First, use the identity
\[\sum_{i=1}^n (X_i-\bar{X}_n)^2 = \sum_{i=1}^n (X_i-\mu)^2 - n(\bar{X}_n-\mu)^2.\]Therefore,
\[\hat{\sigma}_n^2 = \frac{1}{n-1}\sum_{i=1}^n (X_i-\mu)^2 - \frac{n}{n-1}(\bar{X}_n-\mu)^2.\]We now analyze the two terms separately. Since the random variables \((X_i-\mu)^2\) are i.i.d. and satisfy \(\mathbb{E}[(X_i-\mu)^2] = \sigma^2 < \infty,\) the weak law of large numbers gives
\[\frac{1}{n}\sum_{i=1}^n (X_i-\mu)^2 \xrightarrow{p} \sigma^2.\]Because \(\frac{n}{n-1} \to 1,\) it follows that
\[\frac{1}{n-1}\sum_{i=1}^n (X_i-\mu)^2 = \frac{n}{n-1}\cdot \frac{1}{n}\sum_{i=1}^n (X_i-\mu)^2 \xrightarrow{p} \sigma^2.\]Next, by the weak law of large numbers, \(\bar{X}_n \xrightarrow{p} \mu.\) Hence, by the continuous mapping theorem,
\[(\bar{X}_n-\mu)^2 \xrightarrow{p} 0.\]Since also \(\frac{n}{n-1} \to 1,\) we obtain
\[\frac{n}{n-1}(\bar{X}_n-\mu)^2 \xrightarrow{p} 0.\]Combining the two convergence results above, we conclude that \(\hat{\sigma}_n^2 \xrightarrow{p} \sigma^2.\) Because \(\sigma^2>0\) and the square-root function is continuous on \((0,\infty)\), the continuous mapping theorem yields \(\hat{\sigma}_n \xrightarrow{p} \sigma.\) Equivalently, \(\frac{\sigma}{\hat{\sigma}_n} \xrightarrow{p} 1.\)
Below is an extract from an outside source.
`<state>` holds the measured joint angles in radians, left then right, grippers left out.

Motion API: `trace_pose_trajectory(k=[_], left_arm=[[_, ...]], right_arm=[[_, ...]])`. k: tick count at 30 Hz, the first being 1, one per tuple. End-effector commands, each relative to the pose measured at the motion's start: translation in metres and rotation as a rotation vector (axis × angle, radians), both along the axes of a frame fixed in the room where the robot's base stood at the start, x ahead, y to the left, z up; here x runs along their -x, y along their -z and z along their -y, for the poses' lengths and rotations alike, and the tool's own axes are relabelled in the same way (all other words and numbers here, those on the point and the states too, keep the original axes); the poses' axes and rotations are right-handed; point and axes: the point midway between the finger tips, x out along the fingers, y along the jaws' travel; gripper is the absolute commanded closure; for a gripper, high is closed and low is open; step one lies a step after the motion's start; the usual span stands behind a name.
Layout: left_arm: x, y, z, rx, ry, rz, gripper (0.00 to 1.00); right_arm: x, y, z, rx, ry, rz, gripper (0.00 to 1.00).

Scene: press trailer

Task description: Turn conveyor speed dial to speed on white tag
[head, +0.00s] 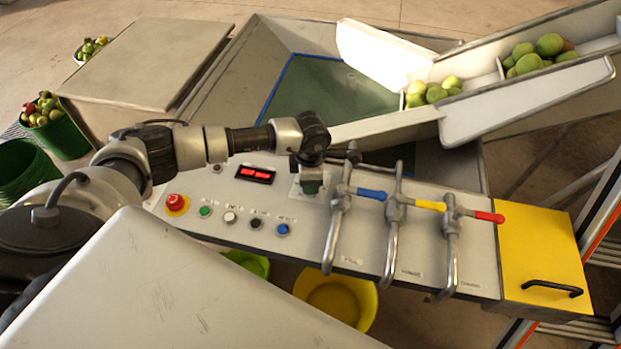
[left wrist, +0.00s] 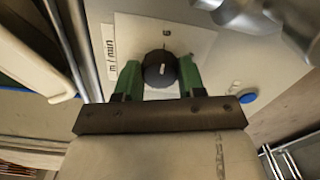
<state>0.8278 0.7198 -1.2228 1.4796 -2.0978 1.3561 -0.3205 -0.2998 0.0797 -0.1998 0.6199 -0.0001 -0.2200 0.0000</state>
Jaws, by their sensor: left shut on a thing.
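The round black speed dial (left wrist: 160,69) shows in the left wrist view, with a pale pointer mark on its face. It sits on a light dial plate (left wrist: 196,45) with a label reading "m/min" (left wrist: 110,52) and one small numeral near the top. My left gripper (left wrist: 159,80) has its green fingers on both sides of the dial, shut on it. In the head view my left gripper (head: 311,180) is over the dial plate and hides the dial. I cannot make out a white tag with a speed on it. My right gripper is not in view.
The panel holds a red display (head: 255,174), a red emergency button (head: 176,202), several small buttons and three valve levers with blue (head: 371,194), yellow (head: 430,206) and red (head: 488,216) handles. A chute with green fruit (head: 433,90) rises behind. Bowls (head: 340,301) stand below.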

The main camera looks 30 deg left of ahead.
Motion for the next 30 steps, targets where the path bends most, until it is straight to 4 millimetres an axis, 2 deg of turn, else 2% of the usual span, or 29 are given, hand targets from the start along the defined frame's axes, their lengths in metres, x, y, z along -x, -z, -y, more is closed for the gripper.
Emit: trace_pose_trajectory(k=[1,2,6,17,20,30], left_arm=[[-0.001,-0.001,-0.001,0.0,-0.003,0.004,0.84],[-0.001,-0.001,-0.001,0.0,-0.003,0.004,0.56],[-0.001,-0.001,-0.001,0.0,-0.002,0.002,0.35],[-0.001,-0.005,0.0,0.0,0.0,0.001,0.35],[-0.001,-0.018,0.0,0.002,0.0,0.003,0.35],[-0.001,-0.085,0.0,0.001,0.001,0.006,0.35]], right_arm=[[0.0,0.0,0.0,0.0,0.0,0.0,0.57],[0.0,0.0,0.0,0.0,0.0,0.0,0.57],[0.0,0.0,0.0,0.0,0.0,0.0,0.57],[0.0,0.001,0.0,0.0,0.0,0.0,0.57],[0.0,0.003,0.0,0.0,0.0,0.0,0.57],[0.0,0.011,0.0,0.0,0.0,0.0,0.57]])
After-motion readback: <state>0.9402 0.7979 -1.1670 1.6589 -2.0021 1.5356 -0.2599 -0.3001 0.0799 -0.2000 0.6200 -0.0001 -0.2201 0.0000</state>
Finally, by Slutsky’s theorem,
\[\frac{\sqrt{n}(\bar{X}_n-\mu)}{\hat{\sigma}_n} = \frac{\sqrt{n}(\bar{X}_n-\mu)}{\sigma} \cdot \frac{\sigma}{\hat{\sigma}_n} \xrightarrow{d} Z \cdot 1 = Z,\]where \(Z \sim \mathcal{N}(0,1)\). Therefore, \(\frac{\sqrt{n}(\bar{X}_n-\mu)}{\hat{\sigma}_n} \xrightarrow{d} \mathcal{N}(0,1).\) This completes the proof.